--- Given instruction ---
Using the listing below, extract each line that has the word "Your" in it.

Robot episode records
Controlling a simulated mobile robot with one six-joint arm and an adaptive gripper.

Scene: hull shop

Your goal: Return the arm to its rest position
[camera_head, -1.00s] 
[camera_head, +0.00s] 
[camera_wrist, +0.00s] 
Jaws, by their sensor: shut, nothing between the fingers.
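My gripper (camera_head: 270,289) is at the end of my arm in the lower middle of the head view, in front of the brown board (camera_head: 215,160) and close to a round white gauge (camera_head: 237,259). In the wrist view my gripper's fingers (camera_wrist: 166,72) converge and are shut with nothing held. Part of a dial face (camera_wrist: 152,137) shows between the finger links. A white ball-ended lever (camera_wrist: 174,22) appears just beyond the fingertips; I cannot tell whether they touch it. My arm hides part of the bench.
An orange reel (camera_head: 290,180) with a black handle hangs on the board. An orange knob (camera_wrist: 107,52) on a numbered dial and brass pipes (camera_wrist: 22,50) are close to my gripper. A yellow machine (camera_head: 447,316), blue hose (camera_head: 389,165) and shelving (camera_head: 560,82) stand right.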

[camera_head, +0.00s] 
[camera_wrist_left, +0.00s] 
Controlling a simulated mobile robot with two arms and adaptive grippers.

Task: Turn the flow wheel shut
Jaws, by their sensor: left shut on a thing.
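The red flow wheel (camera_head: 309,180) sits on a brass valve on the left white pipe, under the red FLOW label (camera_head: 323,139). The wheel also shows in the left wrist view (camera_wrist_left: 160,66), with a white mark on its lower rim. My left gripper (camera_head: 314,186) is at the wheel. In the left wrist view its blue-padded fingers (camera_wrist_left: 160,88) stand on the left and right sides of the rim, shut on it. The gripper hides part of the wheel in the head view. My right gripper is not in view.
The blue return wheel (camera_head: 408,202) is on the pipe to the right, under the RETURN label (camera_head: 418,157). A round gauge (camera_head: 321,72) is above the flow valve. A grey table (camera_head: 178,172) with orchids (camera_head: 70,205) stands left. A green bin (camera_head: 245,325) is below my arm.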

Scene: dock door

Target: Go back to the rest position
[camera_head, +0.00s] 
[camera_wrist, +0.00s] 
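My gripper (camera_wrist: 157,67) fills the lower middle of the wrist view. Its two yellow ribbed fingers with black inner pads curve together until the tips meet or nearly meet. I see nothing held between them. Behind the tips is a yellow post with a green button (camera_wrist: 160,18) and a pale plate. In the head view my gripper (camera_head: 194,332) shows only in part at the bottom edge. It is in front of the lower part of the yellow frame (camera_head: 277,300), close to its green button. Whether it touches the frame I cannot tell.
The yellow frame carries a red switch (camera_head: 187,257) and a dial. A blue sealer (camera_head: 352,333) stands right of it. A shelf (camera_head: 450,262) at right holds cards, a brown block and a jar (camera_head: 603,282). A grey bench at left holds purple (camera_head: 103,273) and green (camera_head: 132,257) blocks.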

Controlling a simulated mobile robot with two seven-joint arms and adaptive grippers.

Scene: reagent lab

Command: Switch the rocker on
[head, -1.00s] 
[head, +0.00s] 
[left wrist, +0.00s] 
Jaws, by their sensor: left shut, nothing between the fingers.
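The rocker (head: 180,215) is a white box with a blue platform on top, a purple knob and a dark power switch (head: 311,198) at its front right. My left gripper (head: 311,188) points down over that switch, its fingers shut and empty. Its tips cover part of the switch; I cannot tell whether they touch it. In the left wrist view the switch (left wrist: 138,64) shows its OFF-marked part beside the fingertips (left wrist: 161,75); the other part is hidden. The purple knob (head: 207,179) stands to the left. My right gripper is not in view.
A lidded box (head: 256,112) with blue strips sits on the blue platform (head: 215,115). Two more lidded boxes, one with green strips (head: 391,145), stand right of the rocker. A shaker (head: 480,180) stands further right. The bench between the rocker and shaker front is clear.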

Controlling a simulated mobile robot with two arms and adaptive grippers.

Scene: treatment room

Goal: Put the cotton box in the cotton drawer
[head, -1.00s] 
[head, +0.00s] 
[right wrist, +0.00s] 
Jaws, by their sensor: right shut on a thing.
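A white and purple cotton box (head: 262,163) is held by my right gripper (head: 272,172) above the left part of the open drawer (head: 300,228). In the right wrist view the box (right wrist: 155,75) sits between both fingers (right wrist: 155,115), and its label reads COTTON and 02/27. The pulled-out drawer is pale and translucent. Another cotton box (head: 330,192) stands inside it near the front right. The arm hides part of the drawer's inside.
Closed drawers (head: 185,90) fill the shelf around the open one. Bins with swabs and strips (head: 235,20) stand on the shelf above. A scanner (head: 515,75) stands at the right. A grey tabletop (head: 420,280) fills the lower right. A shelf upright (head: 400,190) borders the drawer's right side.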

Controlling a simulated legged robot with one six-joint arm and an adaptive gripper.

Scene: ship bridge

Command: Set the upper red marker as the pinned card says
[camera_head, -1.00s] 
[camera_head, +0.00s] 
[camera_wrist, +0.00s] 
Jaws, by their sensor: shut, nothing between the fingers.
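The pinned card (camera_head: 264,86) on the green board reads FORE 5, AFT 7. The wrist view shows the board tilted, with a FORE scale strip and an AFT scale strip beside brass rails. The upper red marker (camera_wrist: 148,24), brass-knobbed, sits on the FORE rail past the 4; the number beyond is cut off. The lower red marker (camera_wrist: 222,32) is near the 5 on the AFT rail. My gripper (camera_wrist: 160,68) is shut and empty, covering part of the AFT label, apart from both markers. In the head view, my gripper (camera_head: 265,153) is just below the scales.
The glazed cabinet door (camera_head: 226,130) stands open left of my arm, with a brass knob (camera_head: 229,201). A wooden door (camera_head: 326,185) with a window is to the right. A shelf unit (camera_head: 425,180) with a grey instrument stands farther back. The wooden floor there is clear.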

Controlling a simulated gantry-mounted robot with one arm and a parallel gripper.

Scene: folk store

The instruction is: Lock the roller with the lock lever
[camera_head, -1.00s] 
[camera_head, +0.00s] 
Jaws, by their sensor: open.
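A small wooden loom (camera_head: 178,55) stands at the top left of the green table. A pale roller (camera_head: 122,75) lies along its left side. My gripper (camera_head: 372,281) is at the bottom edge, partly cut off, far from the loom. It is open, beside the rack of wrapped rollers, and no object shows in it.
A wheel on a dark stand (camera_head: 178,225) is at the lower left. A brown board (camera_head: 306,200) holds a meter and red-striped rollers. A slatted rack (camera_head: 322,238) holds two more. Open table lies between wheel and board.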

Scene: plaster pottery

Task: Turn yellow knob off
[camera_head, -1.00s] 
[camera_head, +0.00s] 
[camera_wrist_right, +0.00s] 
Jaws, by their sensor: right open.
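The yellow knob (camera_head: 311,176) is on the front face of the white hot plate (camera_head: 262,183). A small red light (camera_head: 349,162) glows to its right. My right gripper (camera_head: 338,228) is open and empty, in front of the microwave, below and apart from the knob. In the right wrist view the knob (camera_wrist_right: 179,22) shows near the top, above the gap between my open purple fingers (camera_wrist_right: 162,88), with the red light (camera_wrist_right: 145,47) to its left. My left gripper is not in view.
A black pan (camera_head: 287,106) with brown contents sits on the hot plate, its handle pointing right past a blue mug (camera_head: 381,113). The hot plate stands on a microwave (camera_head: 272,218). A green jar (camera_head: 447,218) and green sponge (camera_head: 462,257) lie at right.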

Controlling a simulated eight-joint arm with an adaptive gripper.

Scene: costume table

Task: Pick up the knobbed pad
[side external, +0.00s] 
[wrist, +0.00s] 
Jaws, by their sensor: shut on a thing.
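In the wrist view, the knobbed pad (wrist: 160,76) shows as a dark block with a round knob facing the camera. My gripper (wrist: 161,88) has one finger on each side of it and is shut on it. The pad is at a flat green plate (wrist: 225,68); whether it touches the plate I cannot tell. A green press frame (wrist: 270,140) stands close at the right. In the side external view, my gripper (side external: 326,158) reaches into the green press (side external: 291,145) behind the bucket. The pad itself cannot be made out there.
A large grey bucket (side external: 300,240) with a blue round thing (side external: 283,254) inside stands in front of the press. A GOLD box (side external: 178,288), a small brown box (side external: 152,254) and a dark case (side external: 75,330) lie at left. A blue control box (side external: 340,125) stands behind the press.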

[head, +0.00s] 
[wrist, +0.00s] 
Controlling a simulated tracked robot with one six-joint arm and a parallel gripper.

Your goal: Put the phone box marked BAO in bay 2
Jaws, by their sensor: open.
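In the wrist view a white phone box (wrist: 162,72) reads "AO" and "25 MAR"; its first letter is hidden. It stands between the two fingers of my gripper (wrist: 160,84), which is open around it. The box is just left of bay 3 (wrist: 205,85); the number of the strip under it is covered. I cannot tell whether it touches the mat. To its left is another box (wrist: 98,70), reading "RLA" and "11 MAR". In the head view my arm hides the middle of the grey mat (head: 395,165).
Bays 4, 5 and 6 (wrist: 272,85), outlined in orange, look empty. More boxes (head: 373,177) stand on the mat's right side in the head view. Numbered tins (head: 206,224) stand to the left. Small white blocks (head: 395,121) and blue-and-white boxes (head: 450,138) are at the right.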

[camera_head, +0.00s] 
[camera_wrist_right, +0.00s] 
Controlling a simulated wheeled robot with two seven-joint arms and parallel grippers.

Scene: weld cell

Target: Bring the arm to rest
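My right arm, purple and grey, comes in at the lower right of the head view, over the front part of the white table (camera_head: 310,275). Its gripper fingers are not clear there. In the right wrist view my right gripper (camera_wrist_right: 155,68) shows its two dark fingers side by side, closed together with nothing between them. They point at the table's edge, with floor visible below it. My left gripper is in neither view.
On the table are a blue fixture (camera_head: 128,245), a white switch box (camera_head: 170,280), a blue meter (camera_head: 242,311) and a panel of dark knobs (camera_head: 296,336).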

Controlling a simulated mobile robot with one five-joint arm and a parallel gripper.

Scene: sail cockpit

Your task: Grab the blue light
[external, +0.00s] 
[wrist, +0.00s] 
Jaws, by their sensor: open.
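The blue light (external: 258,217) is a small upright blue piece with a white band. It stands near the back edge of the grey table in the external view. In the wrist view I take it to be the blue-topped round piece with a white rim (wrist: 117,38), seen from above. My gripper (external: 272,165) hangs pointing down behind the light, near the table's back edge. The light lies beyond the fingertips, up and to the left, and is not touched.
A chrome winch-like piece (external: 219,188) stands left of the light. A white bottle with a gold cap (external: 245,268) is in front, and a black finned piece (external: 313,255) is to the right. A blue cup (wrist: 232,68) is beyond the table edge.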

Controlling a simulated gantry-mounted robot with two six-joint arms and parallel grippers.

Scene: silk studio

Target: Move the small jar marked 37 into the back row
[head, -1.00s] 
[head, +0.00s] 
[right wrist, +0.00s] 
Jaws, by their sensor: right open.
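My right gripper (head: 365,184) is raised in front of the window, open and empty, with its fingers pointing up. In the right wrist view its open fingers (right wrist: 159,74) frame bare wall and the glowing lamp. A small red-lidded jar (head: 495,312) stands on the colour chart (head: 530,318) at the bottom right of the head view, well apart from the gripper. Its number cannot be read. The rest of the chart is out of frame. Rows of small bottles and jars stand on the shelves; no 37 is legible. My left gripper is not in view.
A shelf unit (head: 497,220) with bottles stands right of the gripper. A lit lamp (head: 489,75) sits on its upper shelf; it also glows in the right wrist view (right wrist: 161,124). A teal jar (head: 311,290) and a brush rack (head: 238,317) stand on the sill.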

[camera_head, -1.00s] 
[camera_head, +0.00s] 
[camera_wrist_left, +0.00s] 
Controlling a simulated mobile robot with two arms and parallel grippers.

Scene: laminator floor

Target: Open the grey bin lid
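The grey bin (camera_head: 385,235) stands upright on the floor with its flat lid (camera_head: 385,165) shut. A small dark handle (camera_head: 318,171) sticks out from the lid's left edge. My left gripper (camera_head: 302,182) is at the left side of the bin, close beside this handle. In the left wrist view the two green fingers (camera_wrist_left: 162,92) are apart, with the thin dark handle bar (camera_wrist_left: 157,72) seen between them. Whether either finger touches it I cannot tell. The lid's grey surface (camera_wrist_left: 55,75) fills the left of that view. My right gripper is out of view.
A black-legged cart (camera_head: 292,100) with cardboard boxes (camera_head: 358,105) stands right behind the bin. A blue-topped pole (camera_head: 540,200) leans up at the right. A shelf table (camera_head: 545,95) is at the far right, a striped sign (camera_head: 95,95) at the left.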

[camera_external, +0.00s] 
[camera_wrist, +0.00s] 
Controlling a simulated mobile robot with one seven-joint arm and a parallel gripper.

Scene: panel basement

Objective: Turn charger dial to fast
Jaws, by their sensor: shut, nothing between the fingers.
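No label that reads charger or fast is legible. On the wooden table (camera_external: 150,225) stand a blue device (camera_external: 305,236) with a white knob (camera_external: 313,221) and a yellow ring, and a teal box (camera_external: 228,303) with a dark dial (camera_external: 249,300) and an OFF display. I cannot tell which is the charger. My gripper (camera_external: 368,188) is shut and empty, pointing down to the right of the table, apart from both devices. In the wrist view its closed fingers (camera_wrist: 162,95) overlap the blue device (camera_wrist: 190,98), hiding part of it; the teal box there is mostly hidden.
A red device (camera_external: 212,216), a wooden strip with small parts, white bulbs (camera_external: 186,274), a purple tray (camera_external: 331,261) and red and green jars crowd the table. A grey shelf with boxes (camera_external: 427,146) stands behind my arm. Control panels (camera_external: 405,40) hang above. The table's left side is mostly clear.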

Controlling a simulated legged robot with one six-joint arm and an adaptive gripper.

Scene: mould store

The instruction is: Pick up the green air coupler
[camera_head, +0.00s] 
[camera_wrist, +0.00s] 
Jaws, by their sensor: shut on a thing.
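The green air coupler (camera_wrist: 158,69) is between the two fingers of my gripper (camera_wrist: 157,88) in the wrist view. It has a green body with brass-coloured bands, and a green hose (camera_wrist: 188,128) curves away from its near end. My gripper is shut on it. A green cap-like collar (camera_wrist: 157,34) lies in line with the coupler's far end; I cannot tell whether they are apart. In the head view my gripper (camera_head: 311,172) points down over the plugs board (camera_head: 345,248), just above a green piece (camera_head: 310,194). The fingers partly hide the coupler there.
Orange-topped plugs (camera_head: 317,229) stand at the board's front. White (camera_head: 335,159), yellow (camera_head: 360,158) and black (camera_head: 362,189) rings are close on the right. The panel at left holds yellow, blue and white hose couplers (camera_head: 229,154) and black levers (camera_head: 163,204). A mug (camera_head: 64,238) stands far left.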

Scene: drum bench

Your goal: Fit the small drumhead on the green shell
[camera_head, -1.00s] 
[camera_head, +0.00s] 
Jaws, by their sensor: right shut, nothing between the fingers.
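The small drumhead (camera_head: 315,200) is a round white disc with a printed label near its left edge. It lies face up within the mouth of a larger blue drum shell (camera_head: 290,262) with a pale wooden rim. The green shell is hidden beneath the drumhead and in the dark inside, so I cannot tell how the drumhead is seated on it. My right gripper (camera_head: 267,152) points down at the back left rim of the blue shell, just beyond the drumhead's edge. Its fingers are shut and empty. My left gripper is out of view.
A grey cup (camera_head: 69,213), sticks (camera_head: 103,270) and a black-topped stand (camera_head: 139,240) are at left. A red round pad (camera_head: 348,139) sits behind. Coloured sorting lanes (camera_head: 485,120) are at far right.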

--- Response ---
Your goal: Return the arm to its rest position
Your goal: Put the phone box marked BAO in bay 2
Your task: Grab the blue light
Your goal: Fit the small drumhead on the green shell

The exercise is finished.